[Records from a data source]
►
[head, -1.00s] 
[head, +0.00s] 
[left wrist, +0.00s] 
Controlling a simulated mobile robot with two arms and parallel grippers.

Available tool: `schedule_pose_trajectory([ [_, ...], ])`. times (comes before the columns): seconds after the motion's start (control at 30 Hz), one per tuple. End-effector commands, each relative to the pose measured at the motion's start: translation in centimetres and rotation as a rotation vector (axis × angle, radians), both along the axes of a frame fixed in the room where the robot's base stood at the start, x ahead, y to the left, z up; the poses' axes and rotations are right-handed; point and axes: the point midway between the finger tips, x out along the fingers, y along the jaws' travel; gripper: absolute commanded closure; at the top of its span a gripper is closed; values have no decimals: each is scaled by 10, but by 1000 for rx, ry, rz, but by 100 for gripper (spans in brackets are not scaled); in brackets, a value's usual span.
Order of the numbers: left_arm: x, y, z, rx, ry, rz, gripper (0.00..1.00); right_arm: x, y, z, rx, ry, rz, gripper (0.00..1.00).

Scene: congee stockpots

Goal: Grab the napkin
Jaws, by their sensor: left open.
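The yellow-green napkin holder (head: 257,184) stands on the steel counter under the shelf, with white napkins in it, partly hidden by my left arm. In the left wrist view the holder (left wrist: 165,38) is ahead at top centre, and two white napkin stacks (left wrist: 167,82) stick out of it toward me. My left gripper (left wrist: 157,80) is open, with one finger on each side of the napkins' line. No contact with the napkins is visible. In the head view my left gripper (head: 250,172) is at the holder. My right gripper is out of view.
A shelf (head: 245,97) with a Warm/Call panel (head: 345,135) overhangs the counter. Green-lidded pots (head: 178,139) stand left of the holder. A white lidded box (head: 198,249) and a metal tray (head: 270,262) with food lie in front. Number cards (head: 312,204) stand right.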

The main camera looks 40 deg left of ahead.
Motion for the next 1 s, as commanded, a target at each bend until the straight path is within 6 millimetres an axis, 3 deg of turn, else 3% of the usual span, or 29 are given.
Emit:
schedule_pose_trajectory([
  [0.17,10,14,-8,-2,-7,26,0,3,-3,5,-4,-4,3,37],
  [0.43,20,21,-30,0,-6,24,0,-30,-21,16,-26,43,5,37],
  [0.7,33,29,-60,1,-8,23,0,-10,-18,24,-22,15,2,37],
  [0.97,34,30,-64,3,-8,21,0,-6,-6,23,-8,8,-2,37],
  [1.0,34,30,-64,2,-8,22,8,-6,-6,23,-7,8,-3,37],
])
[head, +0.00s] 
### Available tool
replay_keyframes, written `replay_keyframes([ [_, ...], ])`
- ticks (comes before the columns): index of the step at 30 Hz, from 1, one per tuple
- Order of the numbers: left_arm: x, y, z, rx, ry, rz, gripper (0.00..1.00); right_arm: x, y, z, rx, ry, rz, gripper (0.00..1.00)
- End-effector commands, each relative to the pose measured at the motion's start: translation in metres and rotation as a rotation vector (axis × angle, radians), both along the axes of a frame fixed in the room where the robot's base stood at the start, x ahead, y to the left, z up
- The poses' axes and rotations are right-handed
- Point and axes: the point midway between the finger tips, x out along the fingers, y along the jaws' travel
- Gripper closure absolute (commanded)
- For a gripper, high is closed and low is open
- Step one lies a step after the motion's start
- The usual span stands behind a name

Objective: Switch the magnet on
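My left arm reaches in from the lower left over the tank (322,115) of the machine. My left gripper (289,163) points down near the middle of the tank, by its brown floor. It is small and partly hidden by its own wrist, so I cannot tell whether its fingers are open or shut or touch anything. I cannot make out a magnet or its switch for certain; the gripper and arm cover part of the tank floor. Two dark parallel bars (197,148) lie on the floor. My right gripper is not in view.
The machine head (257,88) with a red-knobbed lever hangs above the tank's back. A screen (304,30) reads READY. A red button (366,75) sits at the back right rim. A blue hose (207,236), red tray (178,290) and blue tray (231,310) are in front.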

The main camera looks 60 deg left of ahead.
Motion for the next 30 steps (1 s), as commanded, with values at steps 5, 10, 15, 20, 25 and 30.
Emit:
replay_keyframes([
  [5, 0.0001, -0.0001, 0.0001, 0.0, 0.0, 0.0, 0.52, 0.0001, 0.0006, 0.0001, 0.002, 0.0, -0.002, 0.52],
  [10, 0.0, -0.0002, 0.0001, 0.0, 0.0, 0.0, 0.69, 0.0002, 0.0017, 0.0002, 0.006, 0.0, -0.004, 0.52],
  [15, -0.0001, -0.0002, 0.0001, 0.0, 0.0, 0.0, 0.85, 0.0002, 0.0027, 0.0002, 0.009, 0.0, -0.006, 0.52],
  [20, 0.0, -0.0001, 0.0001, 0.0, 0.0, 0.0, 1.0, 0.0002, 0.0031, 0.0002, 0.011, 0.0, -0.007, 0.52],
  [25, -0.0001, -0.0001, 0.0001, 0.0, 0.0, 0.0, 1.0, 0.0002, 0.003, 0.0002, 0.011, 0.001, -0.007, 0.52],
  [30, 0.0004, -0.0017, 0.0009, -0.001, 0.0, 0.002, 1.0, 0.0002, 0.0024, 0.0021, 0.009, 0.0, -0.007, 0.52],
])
◄
## Exercise prompt
Copy the records above exactly, beginning at the line that contains "- Order of the" and stopping after the line that contains "- The usual span stands behind a name".

## Correct response
- Order of the numbers: left_arm: x, y, z, rx, ry, rz, gripper (0.00..1.00); right_arm: x, y, z, rx, ry, rz, gripper (0.00..1.00)
- End-effector commands, each relative to the pose measured at the motion's start: translation in metres and rotation as a rotation vector (axis × angle, radians), both along the axes of a frame fixed in the room where the robot's base stood at the start, x ahead, y to the left, z up
- The poses' axes and rotations are right-handed
- Point and axes: the point midway between the finger tips, x out along the fingers, y along the jaws' travel
- Gripper closure absolute (commanded)
- For a gripper, high is closed and low is open
- Step one lies a step after the motion's start
- The usual span stands behind a name

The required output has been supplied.